* MATERIAL SUPPLIED:

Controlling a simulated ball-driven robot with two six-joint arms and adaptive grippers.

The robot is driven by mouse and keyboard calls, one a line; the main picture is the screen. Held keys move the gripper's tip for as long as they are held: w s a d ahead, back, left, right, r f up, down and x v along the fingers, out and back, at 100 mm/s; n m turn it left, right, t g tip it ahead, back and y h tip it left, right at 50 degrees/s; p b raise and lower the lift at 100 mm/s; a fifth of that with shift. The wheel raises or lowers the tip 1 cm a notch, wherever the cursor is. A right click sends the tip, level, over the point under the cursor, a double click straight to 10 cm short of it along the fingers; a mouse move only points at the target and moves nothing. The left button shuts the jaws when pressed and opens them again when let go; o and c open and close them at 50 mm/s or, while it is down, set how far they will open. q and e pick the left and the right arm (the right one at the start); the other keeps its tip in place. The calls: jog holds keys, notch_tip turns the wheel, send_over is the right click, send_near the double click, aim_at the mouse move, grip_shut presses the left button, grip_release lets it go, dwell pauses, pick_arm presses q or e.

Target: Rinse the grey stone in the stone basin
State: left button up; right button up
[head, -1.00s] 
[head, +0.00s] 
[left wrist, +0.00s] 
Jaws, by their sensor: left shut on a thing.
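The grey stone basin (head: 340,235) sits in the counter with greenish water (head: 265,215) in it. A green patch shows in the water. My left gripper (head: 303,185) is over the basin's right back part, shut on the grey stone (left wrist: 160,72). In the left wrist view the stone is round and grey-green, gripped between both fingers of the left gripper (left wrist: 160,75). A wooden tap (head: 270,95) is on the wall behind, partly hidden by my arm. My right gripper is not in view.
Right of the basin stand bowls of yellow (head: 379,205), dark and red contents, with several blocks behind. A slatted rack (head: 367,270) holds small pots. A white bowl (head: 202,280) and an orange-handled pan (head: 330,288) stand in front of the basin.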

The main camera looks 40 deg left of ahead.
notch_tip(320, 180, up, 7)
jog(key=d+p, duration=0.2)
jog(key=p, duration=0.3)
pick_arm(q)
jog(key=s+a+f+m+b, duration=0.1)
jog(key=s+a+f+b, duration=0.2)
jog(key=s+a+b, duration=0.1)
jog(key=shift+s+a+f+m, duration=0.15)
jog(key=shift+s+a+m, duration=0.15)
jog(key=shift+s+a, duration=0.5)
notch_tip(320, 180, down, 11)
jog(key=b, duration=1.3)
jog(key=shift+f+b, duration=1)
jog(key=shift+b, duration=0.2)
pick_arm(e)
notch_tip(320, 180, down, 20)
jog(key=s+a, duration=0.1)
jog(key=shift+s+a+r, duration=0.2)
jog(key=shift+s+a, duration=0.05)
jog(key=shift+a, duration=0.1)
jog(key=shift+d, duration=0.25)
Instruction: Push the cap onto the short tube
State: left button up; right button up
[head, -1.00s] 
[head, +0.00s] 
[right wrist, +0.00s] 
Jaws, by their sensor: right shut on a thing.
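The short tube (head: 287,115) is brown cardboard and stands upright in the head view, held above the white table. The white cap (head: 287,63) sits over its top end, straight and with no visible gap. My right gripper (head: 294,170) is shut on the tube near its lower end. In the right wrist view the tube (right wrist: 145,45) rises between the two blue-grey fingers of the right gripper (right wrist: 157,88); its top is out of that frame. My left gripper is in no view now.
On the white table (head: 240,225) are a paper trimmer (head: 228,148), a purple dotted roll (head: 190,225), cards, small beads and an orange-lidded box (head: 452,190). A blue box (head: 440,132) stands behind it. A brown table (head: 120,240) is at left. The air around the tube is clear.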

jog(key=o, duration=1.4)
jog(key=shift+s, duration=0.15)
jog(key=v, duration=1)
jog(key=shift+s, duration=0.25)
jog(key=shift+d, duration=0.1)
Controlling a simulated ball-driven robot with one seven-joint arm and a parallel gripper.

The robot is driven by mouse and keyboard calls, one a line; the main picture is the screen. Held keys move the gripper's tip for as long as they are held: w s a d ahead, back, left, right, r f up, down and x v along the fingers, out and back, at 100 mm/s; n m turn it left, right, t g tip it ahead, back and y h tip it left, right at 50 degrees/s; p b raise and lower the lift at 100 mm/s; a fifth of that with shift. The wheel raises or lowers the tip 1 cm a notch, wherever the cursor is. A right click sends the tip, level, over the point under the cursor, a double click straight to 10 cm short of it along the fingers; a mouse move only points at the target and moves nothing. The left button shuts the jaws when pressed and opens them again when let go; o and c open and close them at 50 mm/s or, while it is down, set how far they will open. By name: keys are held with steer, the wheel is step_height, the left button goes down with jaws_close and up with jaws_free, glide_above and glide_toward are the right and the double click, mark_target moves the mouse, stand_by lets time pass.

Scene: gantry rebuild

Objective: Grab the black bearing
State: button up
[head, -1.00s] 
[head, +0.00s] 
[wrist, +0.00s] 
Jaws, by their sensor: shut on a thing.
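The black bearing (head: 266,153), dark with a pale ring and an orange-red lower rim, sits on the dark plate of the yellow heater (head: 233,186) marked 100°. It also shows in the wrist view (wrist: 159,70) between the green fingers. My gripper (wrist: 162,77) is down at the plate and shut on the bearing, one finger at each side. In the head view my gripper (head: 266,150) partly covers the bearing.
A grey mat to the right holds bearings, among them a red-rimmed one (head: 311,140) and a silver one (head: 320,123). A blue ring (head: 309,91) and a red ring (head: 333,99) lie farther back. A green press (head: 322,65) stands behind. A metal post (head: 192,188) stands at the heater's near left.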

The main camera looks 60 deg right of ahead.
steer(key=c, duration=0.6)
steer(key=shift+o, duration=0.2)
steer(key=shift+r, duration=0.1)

* PROBLEM TO WORK ON: Search the listing above for the string "joint". Copy every line that contains it.

* RESPONSE TO THIS TASK:
Controlling a simulated ball-driven robot with two six-joint arms and adaptive grippers.
Controlling a simulated ball-driven robot with one seven-joint arm and a parallel gripper.

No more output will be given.